In 1961 the entire church was re-floored in granite, as was the custom in medieval Dartmoor churches.
The Sanctuary: the early 15th century East window is ﬂamboyant, with flowing tracery. The glass was painted in 1889 by Beer of Exeter and possibly designed by J. L. Pearson, who was responsible for much of the 19th century design in the sanctuary. The window contains ten scenes from Our Lord’s life.
The gilded reredos is also attributed to Pearson, a painted and gilded tryptych, ’Christ in Majesty’, ﬂanked by panels containing the evangelists and the wings containing the saints. The wall behind is lined with good polychrome tiles of 1888, highly coloured with rich design, now covered by curtains.
The organ: through the screen to the left of the Chancel one can see the highly decorated organ and casing in the area believed to be the former chapel of St. Katherine, possibly the patron saint of tinners. The window incorporates the only surviving medieval glass in the church, the roundels incorporated into the Hayter-Hames memorial window. It includes the arms of the Battishall and Ferrers families. The door to the narrow staircase leading to the rood loft is on the north wall.
At the east end of the north aisle is the pulpit, a fine example of the work of Herbert Read of Exeter. It was dedicated by the Bishop of Exeter in January 1930 as a memorial to Mr. Colville Hayter-Hames. Notice the many birds hiding coyly in the foliage. This pulpit replaces one which is now to be found in use in St. Andrew’s Church, Hittisleigh, although previously there was a double-decker pulpit in the church. The crucifix above is a Majestas -Our Lord clothed as Priest and King – given in memory of Cyril Ley, the son of a former Rector. He became Dom Benedict of Nashdom Abbey.

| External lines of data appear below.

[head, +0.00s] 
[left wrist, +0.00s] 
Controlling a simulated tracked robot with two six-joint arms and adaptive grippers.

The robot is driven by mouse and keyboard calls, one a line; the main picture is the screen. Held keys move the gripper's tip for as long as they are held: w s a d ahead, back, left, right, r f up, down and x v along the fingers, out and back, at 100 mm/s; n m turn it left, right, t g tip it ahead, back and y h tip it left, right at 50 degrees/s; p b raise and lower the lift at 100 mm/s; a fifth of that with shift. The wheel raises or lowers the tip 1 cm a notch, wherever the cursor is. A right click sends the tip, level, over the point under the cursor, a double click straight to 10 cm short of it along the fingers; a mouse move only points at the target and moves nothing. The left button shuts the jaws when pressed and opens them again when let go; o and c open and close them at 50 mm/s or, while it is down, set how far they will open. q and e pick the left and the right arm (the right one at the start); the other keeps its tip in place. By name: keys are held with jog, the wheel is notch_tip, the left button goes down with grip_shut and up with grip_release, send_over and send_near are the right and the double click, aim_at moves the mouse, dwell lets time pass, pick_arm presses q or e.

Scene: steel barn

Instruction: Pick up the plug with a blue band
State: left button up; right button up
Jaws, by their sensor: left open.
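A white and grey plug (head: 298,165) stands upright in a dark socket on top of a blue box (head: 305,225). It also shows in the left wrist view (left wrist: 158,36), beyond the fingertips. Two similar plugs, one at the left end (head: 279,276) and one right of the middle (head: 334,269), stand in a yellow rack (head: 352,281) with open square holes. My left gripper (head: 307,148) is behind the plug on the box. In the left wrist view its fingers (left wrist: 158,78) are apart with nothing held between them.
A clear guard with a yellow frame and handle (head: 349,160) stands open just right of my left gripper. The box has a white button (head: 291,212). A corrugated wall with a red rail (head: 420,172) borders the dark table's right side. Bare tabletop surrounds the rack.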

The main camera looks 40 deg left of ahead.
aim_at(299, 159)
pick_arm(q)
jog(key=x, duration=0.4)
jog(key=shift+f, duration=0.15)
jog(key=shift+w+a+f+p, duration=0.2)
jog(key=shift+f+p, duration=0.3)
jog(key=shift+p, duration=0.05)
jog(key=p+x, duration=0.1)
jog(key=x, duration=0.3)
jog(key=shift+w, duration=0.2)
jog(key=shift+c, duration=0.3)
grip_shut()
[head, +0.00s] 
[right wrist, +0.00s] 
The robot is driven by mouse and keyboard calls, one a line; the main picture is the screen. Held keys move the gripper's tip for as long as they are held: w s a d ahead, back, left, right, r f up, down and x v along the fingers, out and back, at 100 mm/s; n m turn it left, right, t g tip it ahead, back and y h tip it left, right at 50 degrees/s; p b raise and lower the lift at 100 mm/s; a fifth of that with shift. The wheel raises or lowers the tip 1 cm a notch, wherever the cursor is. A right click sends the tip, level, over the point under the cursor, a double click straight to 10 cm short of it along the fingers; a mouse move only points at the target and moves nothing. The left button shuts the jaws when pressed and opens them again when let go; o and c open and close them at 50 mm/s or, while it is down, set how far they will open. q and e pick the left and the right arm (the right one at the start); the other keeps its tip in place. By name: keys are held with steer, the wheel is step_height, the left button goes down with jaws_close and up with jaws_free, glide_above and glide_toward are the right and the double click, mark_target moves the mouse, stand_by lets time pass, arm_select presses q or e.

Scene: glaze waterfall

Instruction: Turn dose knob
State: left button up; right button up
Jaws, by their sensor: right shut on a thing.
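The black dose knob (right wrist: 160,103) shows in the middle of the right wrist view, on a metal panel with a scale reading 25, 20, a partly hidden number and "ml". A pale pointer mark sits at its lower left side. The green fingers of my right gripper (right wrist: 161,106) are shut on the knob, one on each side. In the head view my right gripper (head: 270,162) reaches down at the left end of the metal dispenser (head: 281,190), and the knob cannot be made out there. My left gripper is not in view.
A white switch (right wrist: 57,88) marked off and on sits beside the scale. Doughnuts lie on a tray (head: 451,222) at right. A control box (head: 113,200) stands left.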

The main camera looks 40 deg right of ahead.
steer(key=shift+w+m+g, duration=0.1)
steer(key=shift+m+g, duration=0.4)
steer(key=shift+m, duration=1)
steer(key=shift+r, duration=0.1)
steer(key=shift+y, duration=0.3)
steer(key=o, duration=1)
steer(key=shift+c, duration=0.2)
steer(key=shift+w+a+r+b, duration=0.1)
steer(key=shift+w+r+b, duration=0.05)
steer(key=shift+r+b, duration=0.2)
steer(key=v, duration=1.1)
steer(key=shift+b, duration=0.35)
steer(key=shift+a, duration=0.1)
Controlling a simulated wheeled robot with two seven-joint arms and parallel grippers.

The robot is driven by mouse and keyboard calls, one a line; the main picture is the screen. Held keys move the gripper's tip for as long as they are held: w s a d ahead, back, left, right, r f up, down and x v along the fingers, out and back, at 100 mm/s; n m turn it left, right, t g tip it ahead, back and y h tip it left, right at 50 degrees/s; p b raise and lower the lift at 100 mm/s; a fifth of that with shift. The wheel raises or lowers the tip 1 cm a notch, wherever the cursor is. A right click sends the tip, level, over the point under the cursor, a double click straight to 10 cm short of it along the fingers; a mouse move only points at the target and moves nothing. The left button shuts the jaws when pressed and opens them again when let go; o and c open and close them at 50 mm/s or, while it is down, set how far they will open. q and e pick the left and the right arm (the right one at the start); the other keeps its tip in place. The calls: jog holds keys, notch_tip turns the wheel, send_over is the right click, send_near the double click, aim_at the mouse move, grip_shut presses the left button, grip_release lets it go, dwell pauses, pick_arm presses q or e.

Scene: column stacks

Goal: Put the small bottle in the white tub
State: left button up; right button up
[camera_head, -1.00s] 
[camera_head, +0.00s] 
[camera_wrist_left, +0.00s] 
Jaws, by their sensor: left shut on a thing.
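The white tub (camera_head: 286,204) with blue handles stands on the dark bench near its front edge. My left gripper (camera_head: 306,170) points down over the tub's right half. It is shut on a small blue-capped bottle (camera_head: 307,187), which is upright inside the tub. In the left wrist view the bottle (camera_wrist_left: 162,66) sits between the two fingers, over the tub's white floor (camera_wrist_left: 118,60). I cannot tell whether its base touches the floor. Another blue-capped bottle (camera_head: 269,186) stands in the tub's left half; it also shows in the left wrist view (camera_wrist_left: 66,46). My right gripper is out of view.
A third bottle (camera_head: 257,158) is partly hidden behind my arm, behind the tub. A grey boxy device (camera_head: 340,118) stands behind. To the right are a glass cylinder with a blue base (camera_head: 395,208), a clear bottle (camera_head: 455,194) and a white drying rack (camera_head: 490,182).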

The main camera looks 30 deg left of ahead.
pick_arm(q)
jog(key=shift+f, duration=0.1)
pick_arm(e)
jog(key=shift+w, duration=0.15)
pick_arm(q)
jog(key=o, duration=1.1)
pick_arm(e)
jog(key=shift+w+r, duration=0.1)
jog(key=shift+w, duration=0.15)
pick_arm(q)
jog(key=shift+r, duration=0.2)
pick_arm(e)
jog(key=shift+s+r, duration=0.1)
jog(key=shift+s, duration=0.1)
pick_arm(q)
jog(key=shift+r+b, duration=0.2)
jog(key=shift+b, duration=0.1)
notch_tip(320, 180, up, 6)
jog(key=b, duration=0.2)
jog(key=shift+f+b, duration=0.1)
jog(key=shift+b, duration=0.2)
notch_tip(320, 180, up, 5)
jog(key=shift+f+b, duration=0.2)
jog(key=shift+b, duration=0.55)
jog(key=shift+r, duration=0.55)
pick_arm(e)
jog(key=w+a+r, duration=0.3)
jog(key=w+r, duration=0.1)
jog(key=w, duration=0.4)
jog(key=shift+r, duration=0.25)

To the right of the Chancel is The Lady Chapel or The War Memorial Chapel designed by Herbert Read and dedicated by the Bishop of Crediton on January 15th 1919. In it are lists of Chagford men who fell in the two World Wars. The walls are panelled in ruchly carved oak. On part of the panelling the following inscription is carved:
This Ancient chapel was furnished to the Glory of God
and in Memory or the men of this Parish,
who fell in the Great War 1914-1919.
The altar of the chapel is of English pattern, with Riddel posts at each corner. On the posts are oak ﬁgures of the patron saints of the British Isles St. George, St. Patrick, St. Andrew and St. David.
Above the altar on the south wall is a wooden model of an Esquire’s helmet once used in funeral processions, which belonged to a member of the Prouz family, who lived at Waye Barton during the Middle Ages and were connected by marriage to William the Conqueror. The carved case, containing a memorial roll standing in from of the screen was commissioned by the Rev. Roger Roberts, C.V.O., MA. in memory of his son.
The stained glass windows in the north aisle are of good quality, designed by Clayton & Bell of Regent Street. They are dedicated (from the west forwards – left to right in the picture above) to:
- Constance Harriet Hayter-Hames d.1893, age 67, widow of Hayter George Hayter-Hames, Rector
- Jemima Belinda Hames d.1884, age 86, widow of William Hames MA, Rector
- Hayter George Hayter-Hames MA Rector for 33 years, d.1886
The stained glass windows in the south aisle are of different styles; the window nearest the screen “Suffer little children” is by Frank O.Connor. The western-most was designed by Stephen Dykes Bower in memory of the generous benefactor Miss I.M. Leslie whose bequest supported the rich and decorative changes to the church in the 1960s. Its subject is Queen Margaret of Scotland, a protector of children.. The windows are dedicated (from the east backwards) to:
- John and Susanne Berry d.1877
- David Gibbons d. 1908
- Miss I.M. Leslie 1882-1963
The Appliqué hung at the west end of the south aisle, was made by the Chagford Women’s Institute to commemorate its Diamond Jubilee. It took nearly ten years to make, 1983-1992, and depicts the history of Dartmoor and Chagford.
West End: originally the ringing chamber was on ground level under the tower. The Ringers’ gallery, and the choir vestry under the tower, were constructed in 1961 on the seven hundredth anniversary of the dedication of the church. This was extended to form a combined meeting room and choir vestry – the Gabriel room – with a newly installed servery and cloakroom in 2006-.2007.
The extended gallery has a glass ballustrade giving a fine view of the ancient west window. The tower screen doors, part of the Septcentenary thank offering dated 1261-1961, were retained.